Con Zaplana alejado del escenario principal hasta el punto de que ha renunciado a su escaño, Rajoy ha tenido libertad absoluta para dotarse de un equipo propio que poco o nada deba al pasado. Amagando cierta continuidad con Federico Trillo, Ignacio Astarloa o Andrés Ayala repitiendo en el cargo, la cara parlamentaria del PP ha sufrido un importante cambio. De mano de Soraya Sáenz de Santamaría, que ha tenido la humorada de ofrecer a la histórica Ana Torme un cargo menor, estrenan cargo dos rutilantes estrellas del nuevo modo de entender la oposición que Rajoy ha alumbrado tras perder las elecciones.
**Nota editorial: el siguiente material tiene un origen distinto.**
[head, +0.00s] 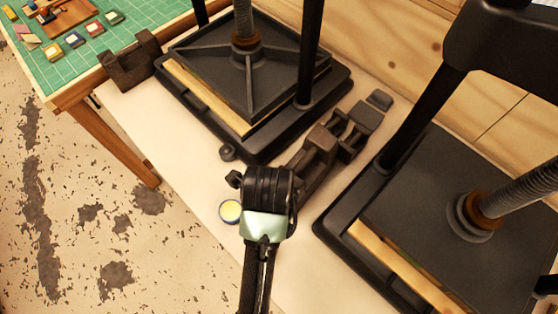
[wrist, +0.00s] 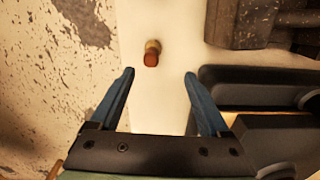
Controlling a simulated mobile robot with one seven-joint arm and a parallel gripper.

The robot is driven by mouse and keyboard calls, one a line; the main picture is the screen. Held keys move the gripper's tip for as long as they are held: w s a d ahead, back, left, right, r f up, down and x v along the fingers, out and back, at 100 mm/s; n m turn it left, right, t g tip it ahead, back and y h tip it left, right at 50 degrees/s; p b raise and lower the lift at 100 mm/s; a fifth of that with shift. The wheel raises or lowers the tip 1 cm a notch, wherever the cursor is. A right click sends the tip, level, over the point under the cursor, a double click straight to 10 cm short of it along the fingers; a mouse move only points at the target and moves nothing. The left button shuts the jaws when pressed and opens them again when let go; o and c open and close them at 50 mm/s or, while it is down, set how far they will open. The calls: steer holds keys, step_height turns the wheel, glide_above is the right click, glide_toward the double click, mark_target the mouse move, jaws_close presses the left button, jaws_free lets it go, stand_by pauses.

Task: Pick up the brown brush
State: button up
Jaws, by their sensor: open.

Beatriz Rodríguez Salmones, la ex portavoz de Cultura, célebre por haber defendido el disparatado canon digital contra viento, marea y, lo peor, contra la posición de su propio partido, pasa a ser portavoz de Defensa. Bonita manera de premiar a una diputada que no ha hecho más que sembrar la discordia y que no figura entre las más populares del hemiciclo. José María Lassalle, por su parte, se hará cargo de Cultura. Lassalle, diputado desde 2004, que se labró un nombre en base a repetir hasta la saciedad que él era liberal, ha dado sobradas muestras de lealtad rayana con lo perruno. A estas alturas ya no es un secreto para nadie que en el nuevo PP que Rajoy está pariendo la obediencia paga.
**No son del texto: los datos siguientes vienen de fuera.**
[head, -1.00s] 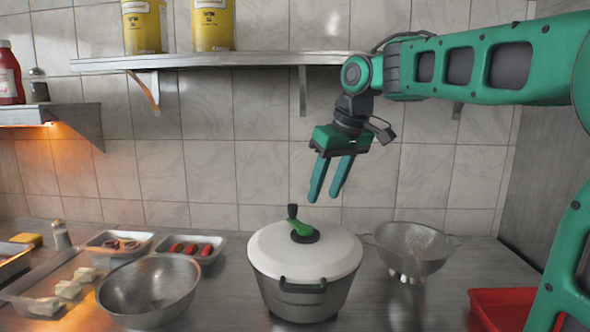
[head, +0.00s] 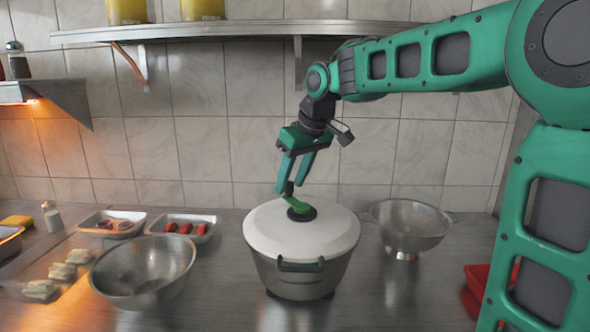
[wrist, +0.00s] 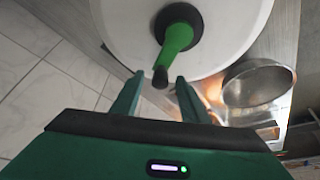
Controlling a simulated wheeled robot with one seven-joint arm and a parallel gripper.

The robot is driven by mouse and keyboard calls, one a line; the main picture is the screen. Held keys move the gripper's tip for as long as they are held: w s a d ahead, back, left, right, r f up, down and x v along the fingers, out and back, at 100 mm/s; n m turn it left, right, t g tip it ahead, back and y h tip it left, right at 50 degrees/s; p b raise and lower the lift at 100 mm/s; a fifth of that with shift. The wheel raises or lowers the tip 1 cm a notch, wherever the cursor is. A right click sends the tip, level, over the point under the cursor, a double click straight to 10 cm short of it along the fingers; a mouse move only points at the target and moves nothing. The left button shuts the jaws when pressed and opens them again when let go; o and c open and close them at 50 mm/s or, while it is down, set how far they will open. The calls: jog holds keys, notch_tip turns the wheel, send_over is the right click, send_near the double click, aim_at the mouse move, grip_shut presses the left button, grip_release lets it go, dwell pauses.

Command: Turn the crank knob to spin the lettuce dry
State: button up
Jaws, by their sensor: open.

Pero, más que las presencias, lo que llama la atención son las ausencias. Juan Costa, ex ministro de Aznar y responsable del programa electoral en las pasadas elecciones, se ha quedado fuera. Manuel Pizarro ha hecho lo propio. El número dos por Madrid, presentado a bombo y platillo por Mariano Rajoy durante la campaña como necesaria mano derecha del líder, ha pasado de serlo todo a desvanecerse en un escaño sin más cometido que el de votar.
Las razones por las que Rajoy ha dado la espalda a Pizarro y, con él, a buena parte del partido, no son tan misteriosas como parece. Amarrado a la poltrona, mediocre en las formas y en el fondo y perdedor por duplicado, Mariano Rajoy ha eliminado cuidadosamente todo lo que pudiese hacerle sombra o comprometer su liderazgo. El congreso en el que aspira a legitimarse como presidente del partido está cerca, de ahí que sus necesidades pasen por rodearse de un gabinete personal no muy brillante pero de fidelidad contrastada. Prefiere, en una palabra, disfrazar su condición de tuerto en el país de los ciegos que verse obligado a superar sus limitaciones con un equipo maduro, preparado y listo para dar la batalla de la oposición en el Parlamento.